The DELIMITER keyword means we are changing the default delimiter of the SQL. The default delimiter is a ;, since we end up each statement with a ; in SQL. But in this case, we are already using ; inside the trigger, so we must change the delimiter for this block of code. So we changed the delimiter to $$ and then in the end, we changed the delimiter again to the default ;.

Inside mySQLBenchmark we have a Trigger tab for each table, so we can specify the trigger inside it. Using a regular command line, we have to open the SQL CLI and first define the DELIMITER $$, then the trigegr code and define the DELIMITER ; again.

DELIMITER $$
CREATE
  TRIGGER my_trigger BEFORE INSERT
  ON employee
  FOR EACH ROW BEGIN
    INSERT INTO trigger_test VALUES(NEW.first_name);
  END$$
DELIMITER ;

Now we are inserting the new employee first_name everytime a new employee is inserted into the employee table.

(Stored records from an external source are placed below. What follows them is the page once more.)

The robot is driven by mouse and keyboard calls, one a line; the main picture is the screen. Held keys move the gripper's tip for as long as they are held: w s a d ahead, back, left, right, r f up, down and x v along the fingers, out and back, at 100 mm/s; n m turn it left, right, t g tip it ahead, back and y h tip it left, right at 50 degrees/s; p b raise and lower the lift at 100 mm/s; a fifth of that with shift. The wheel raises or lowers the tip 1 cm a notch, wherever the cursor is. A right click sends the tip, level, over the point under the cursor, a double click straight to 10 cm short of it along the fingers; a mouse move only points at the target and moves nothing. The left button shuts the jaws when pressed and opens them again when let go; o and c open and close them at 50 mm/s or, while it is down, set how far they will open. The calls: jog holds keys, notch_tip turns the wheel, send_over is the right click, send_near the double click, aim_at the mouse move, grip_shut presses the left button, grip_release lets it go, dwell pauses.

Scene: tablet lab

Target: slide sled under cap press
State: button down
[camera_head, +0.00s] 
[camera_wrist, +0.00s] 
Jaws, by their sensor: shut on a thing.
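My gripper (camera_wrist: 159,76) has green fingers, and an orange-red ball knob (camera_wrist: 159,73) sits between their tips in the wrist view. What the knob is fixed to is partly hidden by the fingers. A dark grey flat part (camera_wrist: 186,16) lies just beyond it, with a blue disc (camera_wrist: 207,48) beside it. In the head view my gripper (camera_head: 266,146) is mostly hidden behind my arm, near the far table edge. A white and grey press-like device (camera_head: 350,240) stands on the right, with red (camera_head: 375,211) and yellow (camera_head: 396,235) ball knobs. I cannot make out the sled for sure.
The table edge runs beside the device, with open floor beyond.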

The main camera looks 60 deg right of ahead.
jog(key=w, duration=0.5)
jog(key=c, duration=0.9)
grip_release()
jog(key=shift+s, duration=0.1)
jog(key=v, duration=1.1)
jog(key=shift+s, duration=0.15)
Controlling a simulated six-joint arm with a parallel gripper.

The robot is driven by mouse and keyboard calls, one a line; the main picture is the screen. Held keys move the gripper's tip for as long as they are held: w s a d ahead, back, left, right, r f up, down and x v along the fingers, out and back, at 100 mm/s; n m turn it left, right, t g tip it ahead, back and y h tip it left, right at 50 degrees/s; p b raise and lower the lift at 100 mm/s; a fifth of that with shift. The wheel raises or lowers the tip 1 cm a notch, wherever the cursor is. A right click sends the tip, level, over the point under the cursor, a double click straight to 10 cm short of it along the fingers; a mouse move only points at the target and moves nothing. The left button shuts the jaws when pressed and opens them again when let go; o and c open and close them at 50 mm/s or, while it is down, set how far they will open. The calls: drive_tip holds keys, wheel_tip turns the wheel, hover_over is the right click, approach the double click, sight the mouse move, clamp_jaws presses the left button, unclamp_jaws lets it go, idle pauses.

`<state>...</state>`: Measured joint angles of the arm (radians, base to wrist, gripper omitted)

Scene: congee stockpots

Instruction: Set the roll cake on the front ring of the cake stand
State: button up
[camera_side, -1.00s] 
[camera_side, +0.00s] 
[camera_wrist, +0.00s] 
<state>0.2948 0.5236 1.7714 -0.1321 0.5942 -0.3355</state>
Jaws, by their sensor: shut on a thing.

We’re using the NEW keyword here.

DELIMITER $$
CREATE
  TRIGGER my_trigger BEFORE INSERT
  ON employee
  FOR EACH ROW BEGIN
    IF NEW.sex = 'M' THEN
      INSERT INTO trigger_test VALUES('added male employee');
    ELSEIF NEW.sex = 'F' THEN
      INSERT INTO trigger_test VALUES('added female');
    ELSE
      INSERT INTO trigger_test VALUES('added other employee');
    END IF;
  END$$
DELIMITER ;

This is more complex because it has IF ELSE statements.

In the mySQL CLI, we can drop a trigger like: DROP TRIGGER {{name of trigger}}

Entity Relationship Diagrams (ER Diagrams)

Using ER Diagrams is a good way to map and plan the database schema. We take the requirements and relationships between tables and turn into a diagram. So later we can create our schemas in a better way.